[Data listing]
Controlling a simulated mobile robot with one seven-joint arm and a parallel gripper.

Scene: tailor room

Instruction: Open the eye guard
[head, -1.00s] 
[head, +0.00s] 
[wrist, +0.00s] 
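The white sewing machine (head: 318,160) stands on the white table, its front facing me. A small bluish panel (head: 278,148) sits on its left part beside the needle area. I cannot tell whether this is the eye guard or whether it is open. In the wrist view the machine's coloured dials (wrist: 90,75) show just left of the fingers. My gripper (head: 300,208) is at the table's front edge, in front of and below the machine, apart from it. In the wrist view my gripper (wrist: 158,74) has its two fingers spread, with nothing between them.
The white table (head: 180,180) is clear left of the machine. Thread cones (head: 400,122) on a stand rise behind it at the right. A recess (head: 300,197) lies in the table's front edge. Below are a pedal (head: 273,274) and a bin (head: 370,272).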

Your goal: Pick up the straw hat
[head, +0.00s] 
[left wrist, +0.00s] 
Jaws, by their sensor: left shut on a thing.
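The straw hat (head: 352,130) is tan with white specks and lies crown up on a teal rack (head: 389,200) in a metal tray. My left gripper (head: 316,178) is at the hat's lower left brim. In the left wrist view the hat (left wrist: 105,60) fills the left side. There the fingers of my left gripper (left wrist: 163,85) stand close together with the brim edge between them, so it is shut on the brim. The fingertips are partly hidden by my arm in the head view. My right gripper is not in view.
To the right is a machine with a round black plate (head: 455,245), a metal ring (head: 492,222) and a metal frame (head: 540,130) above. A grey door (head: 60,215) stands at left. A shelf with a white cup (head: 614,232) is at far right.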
--
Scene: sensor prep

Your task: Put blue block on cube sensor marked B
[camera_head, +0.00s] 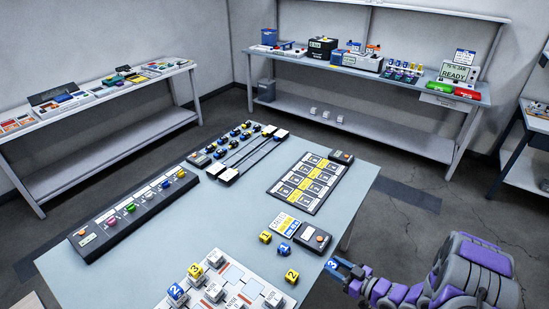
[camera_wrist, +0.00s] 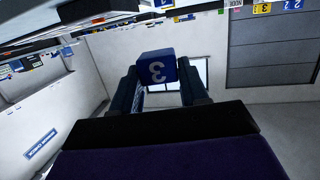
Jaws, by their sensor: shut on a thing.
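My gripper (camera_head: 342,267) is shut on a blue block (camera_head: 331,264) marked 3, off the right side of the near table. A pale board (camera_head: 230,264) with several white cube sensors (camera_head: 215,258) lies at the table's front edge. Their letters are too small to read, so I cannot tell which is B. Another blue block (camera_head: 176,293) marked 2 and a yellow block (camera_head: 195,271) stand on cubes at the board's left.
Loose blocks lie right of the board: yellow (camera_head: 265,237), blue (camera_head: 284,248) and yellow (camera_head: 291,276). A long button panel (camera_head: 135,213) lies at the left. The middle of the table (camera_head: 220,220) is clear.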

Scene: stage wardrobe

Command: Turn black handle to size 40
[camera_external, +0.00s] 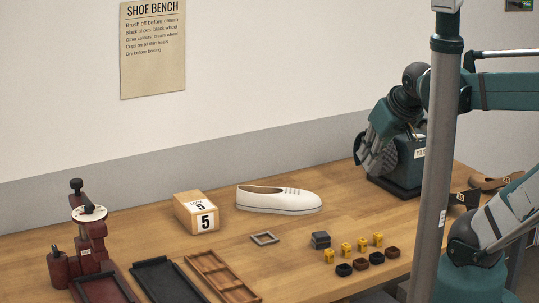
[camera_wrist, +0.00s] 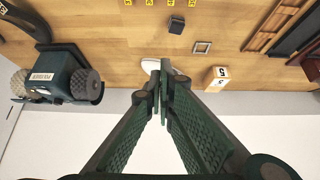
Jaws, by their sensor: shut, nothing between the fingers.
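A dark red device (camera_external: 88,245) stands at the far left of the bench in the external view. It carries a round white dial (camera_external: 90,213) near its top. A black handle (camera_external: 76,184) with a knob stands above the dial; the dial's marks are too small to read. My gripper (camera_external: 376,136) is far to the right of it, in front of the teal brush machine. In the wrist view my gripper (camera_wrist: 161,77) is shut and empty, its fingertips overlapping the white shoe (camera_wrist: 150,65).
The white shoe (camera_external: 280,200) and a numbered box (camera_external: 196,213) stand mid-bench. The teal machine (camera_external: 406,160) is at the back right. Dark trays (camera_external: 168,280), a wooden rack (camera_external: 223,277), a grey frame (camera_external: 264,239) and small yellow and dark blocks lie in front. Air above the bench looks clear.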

Exercise task: Copy out every line from the records that has the word "Your".

Output:
Your goal: Pick up the straw hat
Your task: Put blue block on cube sensor marked B

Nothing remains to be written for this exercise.